New FM satellite AO-91 now live

A new FM repeater AMSAT satellite AO-91 has just been opened up for general use. Other than it being very popular and thus very busy in the early days, it sounds like it will be particularly easy to work, including from a handheld with a whip.

Downlink: 145.960

Uplink: 435.250 +/- Doppler

Tone: 67.0 Hz

John KG4AKV has put a great post up here with all the info.

Programming chart courtesy AMSAT UK:

Memory 1 (AOS) – Transmit 435.240 MHz (67.0 Hz Tone), Receive 145.960 MHz

Memory 2 (Approaching) – Transmit 435.245 MHz (67.0 Hz Tone), Receive 145.960 MHz

Memory 3 (TCA) – Transmit 435.250 MHz (67.0 Hz Tone), Receive 145.960 MHz

Memory 4 (Departing) – Transmit 435.255 MHz (67.0 Hz Tone), Receive 145.960 MHz

Memory 5 (LOS) – Transmit 435.260 MHz (67.0 Hz Tone), Receive 145.960 MHz

Another ISS SSTV event this weekend

Another series of SSTV transmissions from the International Space Station is under way, running throughout this weekend.

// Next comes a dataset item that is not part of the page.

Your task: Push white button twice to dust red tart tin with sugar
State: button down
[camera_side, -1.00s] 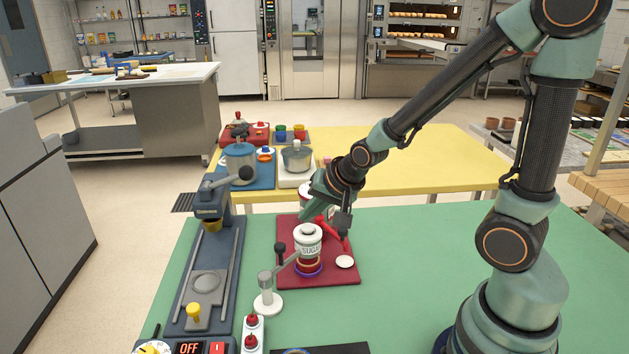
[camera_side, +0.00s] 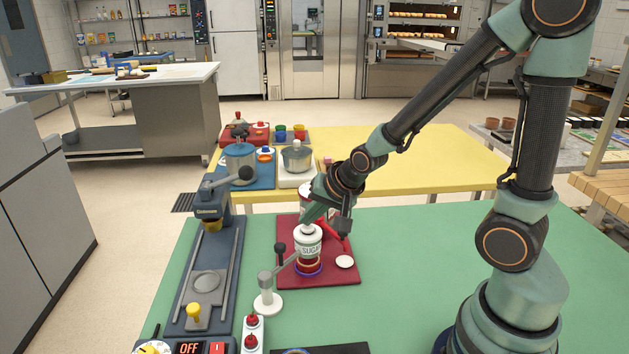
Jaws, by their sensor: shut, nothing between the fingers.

Listen out on 145.800 FM. A handheld up to a smartphone’s mic will yield fairly good results.

Passes below – though it’s not expected to be on for every orbit, just select orbits that favour Moscow.

Amateur Radio ISS contact next week at Gilwell Park

A contact between the International Space Station and youngsters at Gilwell Park, north London, is scheduled for Tuesday 8 August (next week), as part of Youngsters on the Air 2017.

The youngsters will take part in a Q&A session with astronaut Paolo Nespoli, IZØJPA, Flight Engineer of Expedition 52/53, lasting around 10 minutes.

The contact will be at 1838 UTC (that’s 1938 local time) on 2m FM, likely on the standard ARISS frequency of 145.800 MHz, and should be readily receivable using handheld Yagis, turnstiles, or even rubber duck antennas over the UK and northern Europe.

A simultaneous HamTV transmission is also planned, with live pictures from ISS coming down via DVB-S, streamed live via the BATC website.

Some more information provided by Southgate ARC here.

Many thanks to the ARISS team for once again coming together to make this event happen – we look forward to seeing the results.